Overview
IB Chemistry has changed. The current syllabus was first taught from 2023 with first examinations in May 2025, and three structural shifts stand out: the course is now concept-based, organised around two big ideas — *Structure* and *Reactivity* — instead of a long list of separate topics; the old optional topics have been removed entirely; and assessment is streamlined to two exam papers rather than three. If your picture of IB Chemistry comes from an older sibling or an out-of-date revision site, this guide gets you current. The underlying chemistry has not changed — but how it is framed, and how you are examined on it, has.
The headline changes at a glance
The rest of this guide unpacks each of these and what they mean for how you should revise. For exact paper timings, mark allocations, and weightings, always check the official IB subject guide or ask your teacher for the definitive current structure — those specifics are the sort of thing that gets misquoted online, so go to the source.
| Area | Old syllabus | New (2025) syllabus |
|---|---|---|
| Syllabus structure | Topic-by-topic list (atomic structure, bonding, energetics… as separate units) | Concept-based, organised under two themes: Structure and Reactivity |
| Options | Optional topics chosen from a menu, assessed separately | Removed — one common body of content, no options |
| Exam papers | Three papers (the third covered the options) | Two papers (Paper 1 and Paper 2) |
| Focus | Coverage of discrete topics | Connections between models, patterns, and reactions |
The new Structure + Reactivity framework
For the IB Diploma Programme, the most fundamental change is philosophical. Instead of marching through numbered topics, the syllabus now hangs everything on two organising concepts, each split into three strands:
Structure — the make-up of matter:
- S1 — models of the particulate nature of matter (atoms, isotopes, the mole, electron configuration).

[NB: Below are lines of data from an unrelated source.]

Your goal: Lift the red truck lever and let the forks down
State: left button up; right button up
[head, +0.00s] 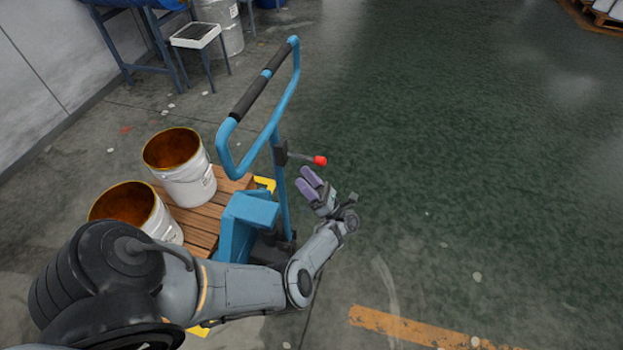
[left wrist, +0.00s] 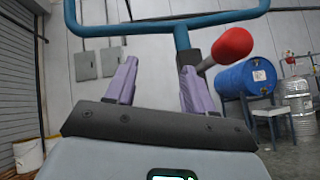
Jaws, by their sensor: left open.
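The red-tipped lever (head: 319,160) sticks out to the right from the post of the blue pallet truck (head: 250,215). Its red knob (left wrist: 233,46) also shows large in the left wrist view, above and right of the right finger. My left gripper (head: 310,182) is open, with two purple fingers just below the knob in the head view. In the left wrist view nothing lies between the fingers (left wrist: 156,85). The gripper looks apart from the lever. The truck's forks are mostly hidden under a wooden pallet (head: 203,228). My right gripper is not in view.
Two white buckets (head: 190,178) with brown insides stand on the pallet. The truck's blue handle loop (head: 287,85) rises above the lever. A blue bench and a stool (head: 196,36) stand at the back left. The green floor to the right is clear.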

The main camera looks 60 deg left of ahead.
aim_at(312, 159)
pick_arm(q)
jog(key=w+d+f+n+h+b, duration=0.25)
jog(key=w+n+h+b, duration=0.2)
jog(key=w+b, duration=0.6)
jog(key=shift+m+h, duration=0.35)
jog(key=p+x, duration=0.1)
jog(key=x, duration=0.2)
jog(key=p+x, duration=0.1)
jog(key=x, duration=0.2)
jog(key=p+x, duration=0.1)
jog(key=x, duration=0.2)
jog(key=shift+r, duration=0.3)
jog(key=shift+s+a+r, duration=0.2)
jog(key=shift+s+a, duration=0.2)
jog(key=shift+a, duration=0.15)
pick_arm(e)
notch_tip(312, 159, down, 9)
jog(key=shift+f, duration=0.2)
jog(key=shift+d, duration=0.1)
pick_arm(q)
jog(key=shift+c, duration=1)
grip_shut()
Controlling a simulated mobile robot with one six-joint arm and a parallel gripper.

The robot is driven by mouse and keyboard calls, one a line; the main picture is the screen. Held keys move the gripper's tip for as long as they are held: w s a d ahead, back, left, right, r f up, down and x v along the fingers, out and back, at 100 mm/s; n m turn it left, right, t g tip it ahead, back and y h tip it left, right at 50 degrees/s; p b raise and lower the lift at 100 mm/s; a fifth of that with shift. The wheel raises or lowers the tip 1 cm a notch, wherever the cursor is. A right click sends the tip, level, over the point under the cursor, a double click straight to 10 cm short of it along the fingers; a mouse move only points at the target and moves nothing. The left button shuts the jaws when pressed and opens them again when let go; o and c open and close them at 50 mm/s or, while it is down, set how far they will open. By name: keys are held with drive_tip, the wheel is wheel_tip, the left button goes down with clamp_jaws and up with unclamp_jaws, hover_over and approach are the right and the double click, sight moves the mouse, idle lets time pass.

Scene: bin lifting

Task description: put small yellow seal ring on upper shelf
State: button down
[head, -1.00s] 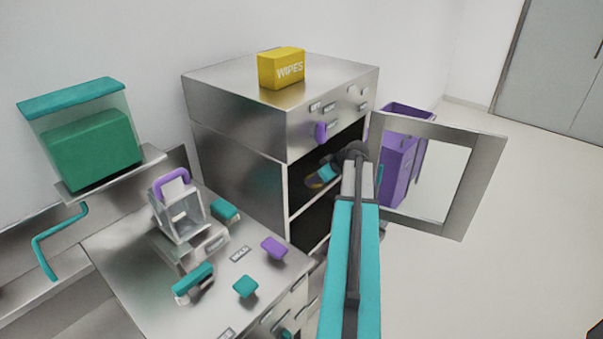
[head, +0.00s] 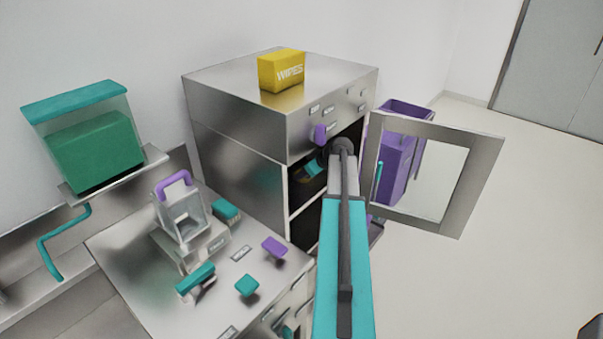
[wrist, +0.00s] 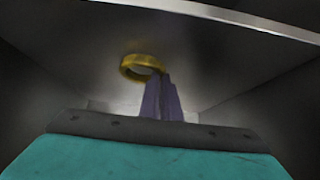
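The small yellow seal ring (wrist: 141,67) is at the tips of my gripper's purple fingers (wrist: 162,98) in the wrist view. The fingers are close together, with the ring's right edge at their tips, and the ring sticks out to the left. In the head view my gripper (head: 312,168) is inside the open steel cabinet, in the compartment above the upper shelf (head: 304,208). The ring cannot be made out clearly there. In the wrist view a grey panel lies behind the ring; I cannot tell whether the ring touches it.
The cabinet door (head: 455,185) stands open to the right of my arm. A yellow wipes box (head: 281,70) sits on the cabinet top. A steel counter (head: 125,255) with teal and purple knobs is at the left. A purple bin (head: 397,165) stands behind the door.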

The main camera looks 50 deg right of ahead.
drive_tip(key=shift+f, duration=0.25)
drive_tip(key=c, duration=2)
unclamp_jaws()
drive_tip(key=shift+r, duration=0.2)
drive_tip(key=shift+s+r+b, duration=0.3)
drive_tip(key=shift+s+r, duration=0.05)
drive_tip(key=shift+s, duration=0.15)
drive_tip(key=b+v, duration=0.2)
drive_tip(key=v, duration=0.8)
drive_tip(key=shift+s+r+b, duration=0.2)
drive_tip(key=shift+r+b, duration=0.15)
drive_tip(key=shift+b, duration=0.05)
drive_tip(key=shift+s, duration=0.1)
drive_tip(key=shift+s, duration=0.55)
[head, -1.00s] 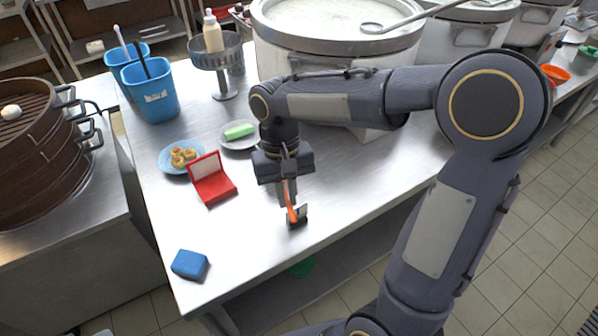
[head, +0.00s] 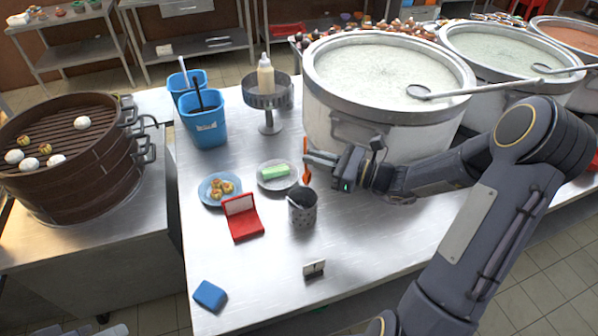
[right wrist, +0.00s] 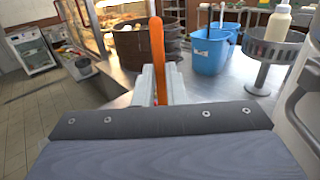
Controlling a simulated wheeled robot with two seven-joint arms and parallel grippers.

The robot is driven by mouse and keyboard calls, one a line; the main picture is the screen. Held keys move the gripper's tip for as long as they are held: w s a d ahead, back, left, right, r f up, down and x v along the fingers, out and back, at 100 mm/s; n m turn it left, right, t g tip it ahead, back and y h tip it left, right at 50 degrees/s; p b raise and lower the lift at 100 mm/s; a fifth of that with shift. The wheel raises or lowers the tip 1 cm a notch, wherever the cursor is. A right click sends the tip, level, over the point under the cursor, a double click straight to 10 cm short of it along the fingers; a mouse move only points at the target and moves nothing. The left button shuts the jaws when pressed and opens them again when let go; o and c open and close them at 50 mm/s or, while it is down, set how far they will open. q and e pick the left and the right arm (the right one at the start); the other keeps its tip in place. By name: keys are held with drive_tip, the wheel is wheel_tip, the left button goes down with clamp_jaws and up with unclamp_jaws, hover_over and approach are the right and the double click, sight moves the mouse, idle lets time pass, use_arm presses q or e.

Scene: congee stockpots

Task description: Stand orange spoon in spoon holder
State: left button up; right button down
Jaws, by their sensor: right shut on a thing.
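The orange spoon (head: 307,176) is held by my right gripper (head: 312,157), which is shut on it. In the head view it hangs upright just above and slightly behind the rim of the spoon holder. The holder is a grey cup with dark spots (head: 303,212), standing upright on the steel table. In the right wrist view the orange spoon (right wrist: 157,45) stands upright between the fingers, its lower part hidden by them. The holder does not show there. I cannot tell whether the spoon is directly over the opening.
A red open case (head: 245,226), a plate of buns (head: 208,198) and a plate with a green block (head: 262,182) lie left of the holder. A large stockpot (head: 350,135) stands behind. A small sign (head: 314,268) and blue sponge (head: 209,296) are in front.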

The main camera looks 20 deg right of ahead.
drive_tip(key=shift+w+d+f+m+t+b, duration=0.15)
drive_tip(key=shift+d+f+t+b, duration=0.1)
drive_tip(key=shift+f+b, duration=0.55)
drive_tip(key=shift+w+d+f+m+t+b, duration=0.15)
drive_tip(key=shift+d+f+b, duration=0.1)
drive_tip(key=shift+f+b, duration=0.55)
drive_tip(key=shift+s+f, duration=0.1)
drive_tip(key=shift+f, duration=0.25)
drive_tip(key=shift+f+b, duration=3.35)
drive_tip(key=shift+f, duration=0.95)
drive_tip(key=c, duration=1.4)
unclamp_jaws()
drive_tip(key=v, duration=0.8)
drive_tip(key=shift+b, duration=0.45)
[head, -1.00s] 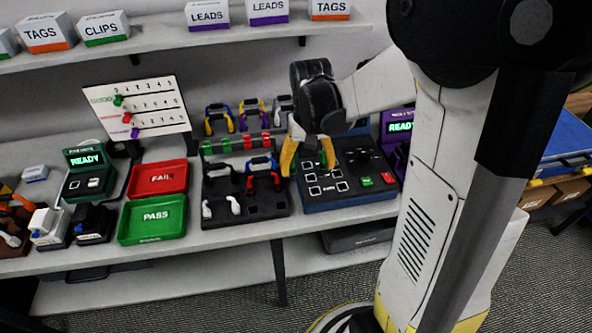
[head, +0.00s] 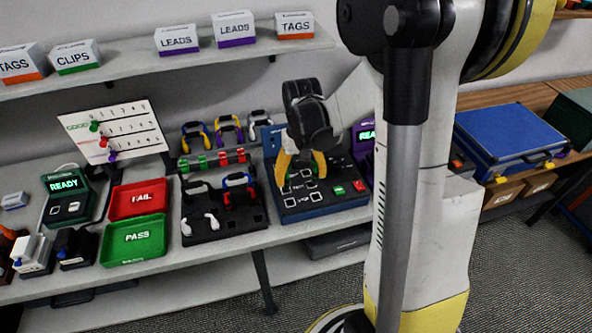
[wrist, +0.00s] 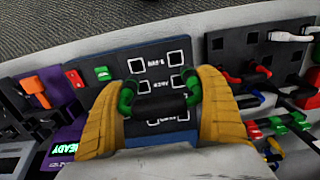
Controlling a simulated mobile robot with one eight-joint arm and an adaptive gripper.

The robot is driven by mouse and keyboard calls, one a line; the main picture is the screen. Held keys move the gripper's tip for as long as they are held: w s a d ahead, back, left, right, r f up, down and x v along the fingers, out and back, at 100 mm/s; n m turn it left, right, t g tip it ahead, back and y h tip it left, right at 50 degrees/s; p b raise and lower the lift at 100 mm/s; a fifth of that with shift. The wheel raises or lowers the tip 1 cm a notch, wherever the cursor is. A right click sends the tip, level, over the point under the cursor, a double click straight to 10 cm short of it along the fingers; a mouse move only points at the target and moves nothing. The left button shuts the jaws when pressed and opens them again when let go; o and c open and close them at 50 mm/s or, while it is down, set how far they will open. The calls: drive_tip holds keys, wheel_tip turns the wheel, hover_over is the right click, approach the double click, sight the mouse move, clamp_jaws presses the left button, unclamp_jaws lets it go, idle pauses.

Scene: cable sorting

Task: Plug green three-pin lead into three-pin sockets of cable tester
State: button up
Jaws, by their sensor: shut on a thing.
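The green three-pin lead (wrist: 127,98) has green ends joined by a black middle piece. My gripper (wrist: 160,86) is shut on it, with a yellow finger on each side. In the head view my gripper (head: 301,172) is over the left part of the cable tester (head: 345,203), a dark blue panel. White-outlined square sockets show on the tester in the wrist view (wrist: 157,73), beyond and beneath the lead. The lead and my fingers hide some sockets. I cannot tell whether the lead touches the panel; its pins are hidden.
Left of the tester is a black holder (head: 220,229) with several leads. A rack of colored leads (head: 213,162) stands behind it. A green PASS tray (head: 133,240) and red FAIL tray (head: 137,200) are further left. A purple READY device (head: 366,134) is close on the right.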

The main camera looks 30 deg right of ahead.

- S2 — models of bonding and structure (ionic, covalent, metallic bonding; intermolecular forces; how structure explains properties).
- S3 — classification of matter (the periodic table and periodicity, organic families, spectroscopic identification).
Reactivity — how and why matter changes:
- R1 — what drives reactions (energetics: enthalpy, and for HL entropy and Gibbs free energy).
- R2 — how much, how fast, and how far (stoichiometry, kinetics, and equilibrium together).
- R3 — what are the mechanisms of chemical change (proton transfer / acid–base, electron transfer / redox, and organic mechanisms).
The point of this reorganisation is to make the connections explicit. Bonding (S2) is no longer a box you tick and forget — it is the thing that explains boiling points, solubility, and mechanism, so it keeps reappearing across Reactivity. Studying by isolated topic worked well enough on the old syllabus; on this one it works against you, because the exam rewards students who move fluidly between a structural idea and its consequences for reactivity.
Options removed — what it means
For the IB Diploma Programme, on the previous syllabus your class picked an optional topic from a menu, studied it in addition to the core, and answered on it in a dedicated paper. That is gone. The 2025 syllabus is a single common body of content that every candidate studies — no options, no menu, no separate option paper.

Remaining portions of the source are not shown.